── Supplied information ──
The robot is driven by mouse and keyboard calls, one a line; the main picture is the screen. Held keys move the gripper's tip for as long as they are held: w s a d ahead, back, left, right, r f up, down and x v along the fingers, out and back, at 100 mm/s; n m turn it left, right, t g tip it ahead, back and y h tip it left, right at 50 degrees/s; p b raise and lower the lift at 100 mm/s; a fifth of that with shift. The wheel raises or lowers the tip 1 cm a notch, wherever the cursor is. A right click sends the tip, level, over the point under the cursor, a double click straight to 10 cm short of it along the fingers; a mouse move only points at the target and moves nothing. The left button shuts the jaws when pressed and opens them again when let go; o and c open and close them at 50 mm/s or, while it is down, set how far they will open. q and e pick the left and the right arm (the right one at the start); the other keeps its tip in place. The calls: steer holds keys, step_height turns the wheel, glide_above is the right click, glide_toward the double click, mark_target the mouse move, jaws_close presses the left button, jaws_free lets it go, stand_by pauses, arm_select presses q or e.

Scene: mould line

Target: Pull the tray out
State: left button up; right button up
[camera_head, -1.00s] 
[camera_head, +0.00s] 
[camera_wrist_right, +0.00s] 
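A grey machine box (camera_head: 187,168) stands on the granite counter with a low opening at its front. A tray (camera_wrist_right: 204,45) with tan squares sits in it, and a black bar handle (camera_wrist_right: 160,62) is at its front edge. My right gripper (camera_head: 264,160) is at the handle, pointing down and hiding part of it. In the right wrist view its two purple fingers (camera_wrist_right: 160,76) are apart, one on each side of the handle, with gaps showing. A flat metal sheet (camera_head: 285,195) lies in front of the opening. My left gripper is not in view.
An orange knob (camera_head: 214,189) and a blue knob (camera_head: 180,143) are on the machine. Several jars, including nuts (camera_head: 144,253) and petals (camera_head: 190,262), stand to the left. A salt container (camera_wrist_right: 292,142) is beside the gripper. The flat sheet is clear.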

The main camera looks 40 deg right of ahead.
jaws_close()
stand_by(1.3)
───
● The request: Take the listing above and write it out again exactly.

● Solution for this exercise:
The robot is driven by mouse and keyboard calls, one a line; the main picture is the screen. Held keys move the gripper's tip for as long as they are held: w s a d ahead, back, left, right, r f up, down and x v along the fingers, out and back, at 100 mm/s; n m turn it left, right, t g tip it ahead, back and y h tip it left, right at 50 degrees/s; p b raise and lower the lift at 100 mm/s; a fifth of that with shift. The wheel raises or lowers the tip 1 cm a notch, wherever the cursor is. A right click sends the tip, level, over the point under the cursor, a double click straight to 10 cm short of it along the fingers; a mouse move only points at the target and moves nothing. The left button shuts the jaws when pressed and opens them again when let go; o and c open and close them at 50 mm/s or, while it is down, set how far they will open. q and e pick the left and the right arm (the right one at the start); the other keeps its tip in place. The calls: steer holds keys, step_height turns the wheel, glide_above is the right click, glide_toward the double click, mark_target the mouse move, jaws_close presses the left button, jaws_free lets it go, stand_by pauses, arm_select presses q or e.

Scene: mould line

Target: Pull the tray out
State: left button up; right button up
[camera_head, -1.00s] 
[camera_head, +0.00s] 
[camera_wrist_right, +0.00s] 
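A grey machine box (camera_head: 187,168) stands on the granite counter with a low opening at its front. A tray (camera_wrist_right: 204,45) with tan squares sits in it, and a black bar handle (camera_wrist_right: 160,62) is at its front edge. My right gripper (camera_head: 264,160) is at the handle, pointing down and hiding part of it. In the right wrist view its two purple fingers (camera_wrist_right: 160,76) are apart, one on each side of the handle, with gaps showing. A flat metal sheet (camera_head: 285,195) lies in front of the opening. My left gripper is not in view.
An orange knob (camera_head: 214,189) and a blue knob (camera_head: 180,143) are on the machine. Several jars, including nuts (camera_head: 144,253) and petals (camera_head: 190,262), stand to the left. A salt container (camera_wrist_right: 292,142) is beside the gripper. The flat sheet is clear.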

The main camera looks 40 deg right of ahead.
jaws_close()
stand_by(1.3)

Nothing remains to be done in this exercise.